_What you will do_. All material below is to be reproduced exactly.

_Data section_.
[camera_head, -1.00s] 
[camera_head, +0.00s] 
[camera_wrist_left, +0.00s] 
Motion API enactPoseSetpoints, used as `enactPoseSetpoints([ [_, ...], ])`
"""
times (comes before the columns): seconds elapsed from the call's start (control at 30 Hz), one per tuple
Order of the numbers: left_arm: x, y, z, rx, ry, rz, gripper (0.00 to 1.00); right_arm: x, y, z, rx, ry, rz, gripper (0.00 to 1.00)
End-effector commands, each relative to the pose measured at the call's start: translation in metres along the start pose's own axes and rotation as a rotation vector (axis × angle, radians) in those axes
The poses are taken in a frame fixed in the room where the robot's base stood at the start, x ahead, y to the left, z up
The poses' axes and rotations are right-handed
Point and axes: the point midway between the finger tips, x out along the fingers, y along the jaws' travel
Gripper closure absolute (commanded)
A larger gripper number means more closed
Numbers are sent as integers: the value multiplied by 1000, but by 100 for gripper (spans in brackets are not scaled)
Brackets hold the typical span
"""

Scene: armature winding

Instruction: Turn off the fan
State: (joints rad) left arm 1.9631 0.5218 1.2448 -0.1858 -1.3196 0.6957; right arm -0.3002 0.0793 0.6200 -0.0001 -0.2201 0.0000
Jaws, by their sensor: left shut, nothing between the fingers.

_Solution for this task_.
[camera_head, -1.00s] 
[camera_head, +0.00s] 
[camera_wrist_left, +0.00s] 
Motion API enactPoseSetpoints, used as `enactPoseSetpoints([ [_, ...], ])`
"""
times (comes before the columns): seconds elapsed from the call's start (control at 30 Hz), one per tuple
Order of the numbers: left_arm: x, y, z, rx, ry, rz, gripper (0.00 to 1.00); right_arm: x, y, z, rx, ry, rz, gripper (0.00 to 1.00)
End-effector commands, each relative to the pose measured at the call's start: translation in metres along the start pose's own axes and rotation as a rotation vector (axis × angle, radians) in those axes
The poses are taken in a frame fixed in the room where the robot's base stood at the start, x ahead, y to the left, z up
The poses' axes and rotations are right-handed
Point and axes: the point midway between the finger tips, x out along the fingers, y along the jaws' travel
Gripper closure absolute (commanded)
A larger gripper number means more closed
Numbers are sent as integers: the value multiplied by 1000, but by 100 for gripper (spans in brackets are not scaled)
Brackets hold the typical span
"""

Scene: armature winding

Instruction: Turn off the fan
State: (joints rad) left arm 1.9631 0.5218 1.2448 -0.1858 -1.3196 0.6957; right arm -0.3002 0.0793 0.6200 -0.0001 -0.2201 0.0000
Jaws, by their sensor: left shut, nothing between the fingers.

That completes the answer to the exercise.